BEGIN

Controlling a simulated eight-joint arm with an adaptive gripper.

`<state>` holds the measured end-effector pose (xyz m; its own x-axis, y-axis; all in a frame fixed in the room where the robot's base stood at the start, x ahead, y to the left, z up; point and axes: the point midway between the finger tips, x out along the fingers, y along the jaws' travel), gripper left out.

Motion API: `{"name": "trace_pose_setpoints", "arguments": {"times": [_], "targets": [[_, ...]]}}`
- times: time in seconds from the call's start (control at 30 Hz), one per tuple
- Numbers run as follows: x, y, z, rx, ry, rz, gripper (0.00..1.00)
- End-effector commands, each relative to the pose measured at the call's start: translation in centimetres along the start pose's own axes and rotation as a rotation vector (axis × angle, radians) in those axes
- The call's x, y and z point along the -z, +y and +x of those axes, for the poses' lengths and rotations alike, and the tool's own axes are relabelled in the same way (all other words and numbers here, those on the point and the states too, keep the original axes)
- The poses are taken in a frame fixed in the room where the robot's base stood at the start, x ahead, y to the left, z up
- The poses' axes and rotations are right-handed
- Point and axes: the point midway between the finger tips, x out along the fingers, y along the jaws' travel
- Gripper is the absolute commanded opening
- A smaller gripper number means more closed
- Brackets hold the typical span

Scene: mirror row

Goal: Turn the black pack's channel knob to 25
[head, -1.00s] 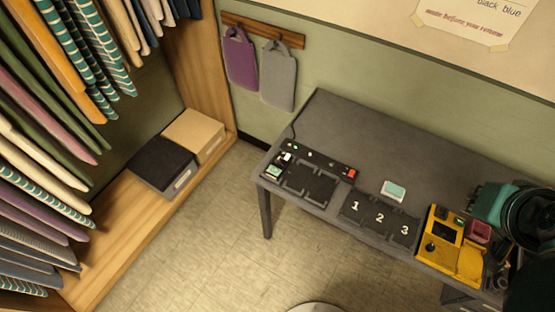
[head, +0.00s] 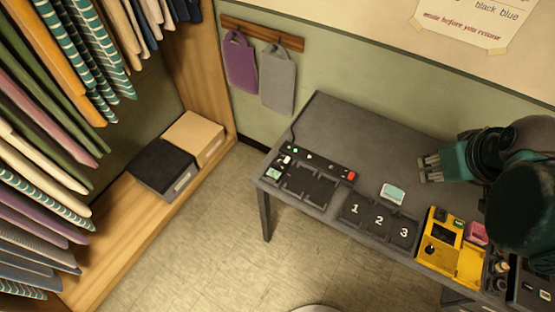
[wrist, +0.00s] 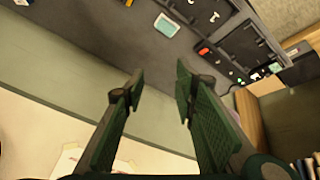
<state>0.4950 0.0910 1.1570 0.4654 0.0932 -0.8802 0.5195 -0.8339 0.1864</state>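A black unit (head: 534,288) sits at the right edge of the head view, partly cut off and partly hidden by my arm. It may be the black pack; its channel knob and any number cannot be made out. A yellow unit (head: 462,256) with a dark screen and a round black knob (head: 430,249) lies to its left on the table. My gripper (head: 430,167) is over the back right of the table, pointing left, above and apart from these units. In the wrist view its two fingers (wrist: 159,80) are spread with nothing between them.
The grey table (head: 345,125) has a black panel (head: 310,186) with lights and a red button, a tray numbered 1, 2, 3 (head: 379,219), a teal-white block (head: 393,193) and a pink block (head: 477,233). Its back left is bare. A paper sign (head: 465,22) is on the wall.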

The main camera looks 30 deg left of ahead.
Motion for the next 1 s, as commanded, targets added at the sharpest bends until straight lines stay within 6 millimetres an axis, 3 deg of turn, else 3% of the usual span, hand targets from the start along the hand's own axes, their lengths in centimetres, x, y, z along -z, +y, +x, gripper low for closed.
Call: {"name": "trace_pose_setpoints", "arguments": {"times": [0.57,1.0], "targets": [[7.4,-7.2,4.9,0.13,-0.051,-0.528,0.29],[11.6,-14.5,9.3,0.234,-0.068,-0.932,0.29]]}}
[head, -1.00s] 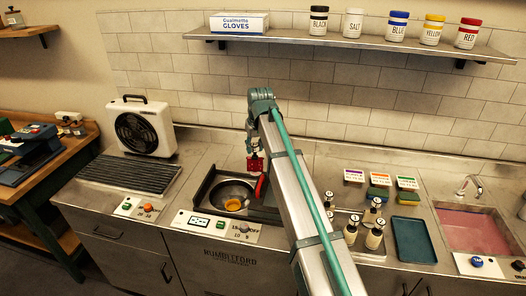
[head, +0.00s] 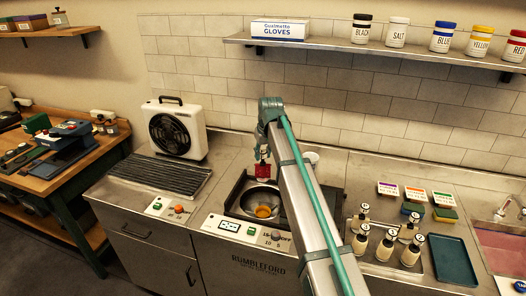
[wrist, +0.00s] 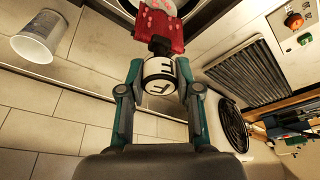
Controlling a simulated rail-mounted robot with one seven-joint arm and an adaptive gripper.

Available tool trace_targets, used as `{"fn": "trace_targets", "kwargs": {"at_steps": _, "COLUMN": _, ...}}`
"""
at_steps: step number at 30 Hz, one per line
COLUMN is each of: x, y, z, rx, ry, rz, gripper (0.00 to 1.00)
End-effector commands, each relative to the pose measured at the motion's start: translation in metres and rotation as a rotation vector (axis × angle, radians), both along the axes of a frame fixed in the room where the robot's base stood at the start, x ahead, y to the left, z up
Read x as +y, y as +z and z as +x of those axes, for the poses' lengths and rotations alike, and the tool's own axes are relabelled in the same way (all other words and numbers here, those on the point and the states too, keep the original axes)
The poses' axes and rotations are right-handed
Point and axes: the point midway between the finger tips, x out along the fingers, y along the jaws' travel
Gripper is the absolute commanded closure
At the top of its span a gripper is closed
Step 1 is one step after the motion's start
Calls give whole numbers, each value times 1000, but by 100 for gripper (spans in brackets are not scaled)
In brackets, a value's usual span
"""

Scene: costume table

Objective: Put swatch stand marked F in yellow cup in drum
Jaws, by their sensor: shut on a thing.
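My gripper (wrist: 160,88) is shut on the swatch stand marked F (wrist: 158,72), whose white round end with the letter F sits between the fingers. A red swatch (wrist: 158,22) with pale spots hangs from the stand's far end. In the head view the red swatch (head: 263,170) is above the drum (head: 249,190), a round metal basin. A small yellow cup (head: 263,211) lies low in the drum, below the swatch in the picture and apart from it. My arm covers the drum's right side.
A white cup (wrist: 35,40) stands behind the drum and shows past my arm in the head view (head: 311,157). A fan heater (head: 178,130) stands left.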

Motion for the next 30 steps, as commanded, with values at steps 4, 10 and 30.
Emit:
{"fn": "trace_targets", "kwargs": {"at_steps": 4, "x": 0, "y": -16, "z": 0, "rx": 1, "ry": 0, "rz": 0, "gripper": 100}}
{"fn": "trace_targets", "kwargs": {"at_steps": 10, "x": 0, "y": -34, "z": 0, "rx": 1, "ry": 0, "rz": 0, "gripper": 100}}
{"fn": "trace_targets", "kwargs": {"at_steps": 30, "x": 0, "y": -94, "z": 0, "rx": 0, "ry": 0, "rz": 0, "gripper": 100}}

END
BEGIN

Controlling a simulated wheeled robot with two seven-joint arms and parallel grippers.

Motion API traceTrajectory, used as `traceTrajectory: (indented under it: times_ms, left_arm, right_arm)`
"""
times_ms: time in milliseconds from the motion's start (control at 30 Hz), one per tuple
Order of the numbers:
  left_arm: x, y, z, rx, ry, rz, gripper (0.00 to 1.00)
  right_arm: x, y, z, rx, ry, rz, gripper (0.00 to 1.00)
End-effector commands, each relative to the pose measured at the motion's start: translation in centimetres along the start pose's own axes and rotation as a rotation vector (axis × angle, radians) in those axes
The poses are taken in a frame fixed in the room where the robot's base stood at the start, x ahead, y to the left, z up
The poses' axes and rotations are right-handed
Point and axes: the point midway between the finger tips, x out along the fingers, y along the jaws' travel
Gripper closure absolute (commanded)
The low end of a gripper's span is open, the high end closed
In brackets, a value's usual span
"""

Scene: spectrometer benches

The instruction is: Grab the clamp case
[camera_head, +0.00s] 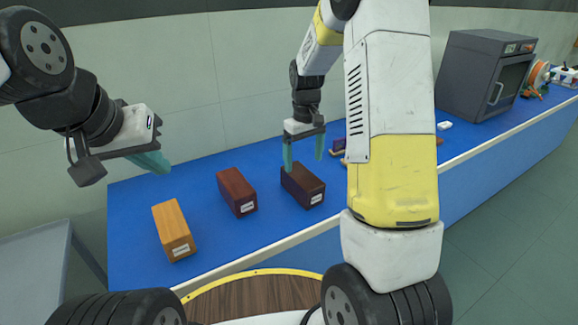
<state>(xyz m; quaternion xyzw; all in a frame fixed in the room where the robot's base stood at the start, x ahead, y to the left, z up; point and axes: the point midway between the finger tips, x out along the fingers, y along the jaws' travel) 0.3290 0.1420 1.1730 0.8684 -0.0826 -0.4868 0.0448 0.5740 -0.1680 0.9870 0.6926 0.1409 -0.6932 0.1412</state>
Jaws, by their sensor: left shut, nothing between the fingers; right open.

END

- The exercise -
Everything from the line that contains "right_arm: x, y, z, rx, ry, rz, gripper" through the line that contains "motion's start: translation in centimetres" is to be transcribed exactly, and nothing outside that range.

- Task response -
  right_arm: x, y, z, rx, ry, rz, gripper (0.00 to 1.00)
End-effector commands, each relative to the pose measured at the motion's start: translation in centimetres along the start pose's own axes and rotation as a rotation vector (axis × angle, radians) in those axes

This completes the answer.